From Al Jazeera's live blog:
First it was 6,000 - then 45,000... Now about 140,000 people have been told to evacuate areas near the two Fukushima nuclear power plants following Friday's earthquake, said the UN atomic watchdog. The International Atomic Energy Agency said:
Evacuations around both affected nuclear plants have begun ... but full evacuation measures have not been completed.
Kate Sheppard, live blogging at Mother Jones reports:
Speaking to reporters Saturday afternoon, several US-based experts on nuclear power and emergency response noted that the decision to evacuate the area around the plants during a time of such dire emergency in the country is likely evidence that the government is very concerned about a potential disaster at the site. "Ordering several thousand people into motion in the immediate aftermath [of an earthquake and tsunami] is something that no government would do if could help it," said Peter Bradford, a former member of the Nuclear Regulatory Commission.
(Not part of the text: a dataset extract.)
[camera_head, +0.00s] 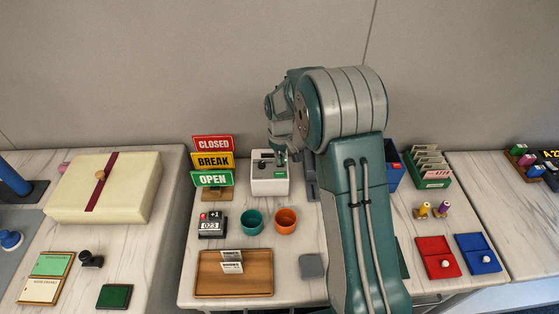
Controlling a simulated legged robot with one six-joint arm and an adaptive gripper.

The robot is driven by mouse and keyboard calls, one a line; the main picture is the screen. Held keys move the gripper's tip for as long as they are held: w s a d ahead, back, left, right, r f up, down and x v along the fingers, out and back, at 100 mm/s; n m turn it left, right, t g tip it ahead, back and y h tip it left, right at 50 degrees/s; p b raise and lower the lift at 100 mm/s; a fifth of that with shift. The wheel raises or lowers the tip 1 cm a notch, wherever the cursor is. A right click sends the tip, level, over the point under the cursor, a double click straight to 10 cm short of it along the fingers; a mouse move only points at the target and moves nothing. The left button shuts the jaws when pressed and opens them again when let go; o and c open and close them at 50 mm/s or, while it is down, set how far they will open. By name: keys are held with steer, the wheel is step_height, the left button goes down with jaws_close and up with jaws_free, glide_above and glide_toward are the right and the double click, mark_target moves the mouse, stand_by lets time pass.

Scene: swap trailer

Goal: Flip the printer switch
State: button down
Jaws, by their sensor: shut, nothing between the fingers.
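A small white box-shaped device (270,187), which looks like the printer, stands at the back of the middle counter, right of the stacked signs. It has a dark slot or panel on its top. My arm reaches over the counter from the front, and my gripper (280,157) points down at the device's top right part. The gripper is shut and empty. It covers part of the device's top, so I cannot make out the switch or tell whether the fingers touch it.
CLOSED, BREAK and OPEN signs (213,161) stand left of the device. A counter stamp (211,224), a teal cup (251,222) and an orange cup (286,220) sit in front. A wooden tray (205,276) lies nearer. A green card box (432,180) stands right of my arm.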

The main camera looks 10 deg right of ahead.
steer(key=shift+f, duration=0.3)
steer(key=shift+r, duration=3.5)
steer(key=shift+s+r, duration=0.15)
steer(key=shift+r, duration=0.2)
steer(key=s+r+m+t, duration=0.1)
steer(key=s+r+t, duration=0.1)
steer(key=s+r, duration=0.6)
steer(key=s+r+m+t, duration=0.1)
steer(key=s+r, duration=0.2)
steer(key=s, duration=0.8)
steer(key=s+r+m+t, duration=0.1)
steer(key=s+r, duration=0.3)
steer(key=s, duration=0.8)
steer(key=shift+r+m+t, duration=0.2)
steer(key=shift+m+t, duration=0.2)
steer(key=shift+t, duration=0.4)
He added: "That says a lot about the seriousness of the reports they were getting about the condition of the plant."
UPDATE 3:40 PM: Robert Alvarez, a senior scholar at the Institute for Policy Studies and a former senior policy advisor to the Secretary of Energy in the Clinton administration, says that the plan to use sea water to attempt to cool the reactor is an "act of desperation." "I would describe this measure as a 'Hail Mary' pass," said Alvarez. Kenneth Bergeron, a physicist who previously worked on nuclear reactor accident simulation at the Department of Energy's Sandia National Laboratories, also noted that this is a "very unconventional" method for trying to cool the reactor.
Bergeron described what's going on at the plant is known as "a station blackout"—both a loss of external power and a failure of the on-site emergency power. This kind of situation is "considered extremely unlikely," said Bergeron, though it has been a major concern for decades that something like this could happen. "We are in uncharted territory," said Bergeron.
NY Times overview here.
TEPCO (power company)press releases here.
There is a lot of conflicting information. Government sources are particularly unreliable because they have a great interest in not creating further panic after this catastrophe. I even understand it. Everything is stretched to the limit and they may not think they can cope in the event of a meltdown in these circumstances.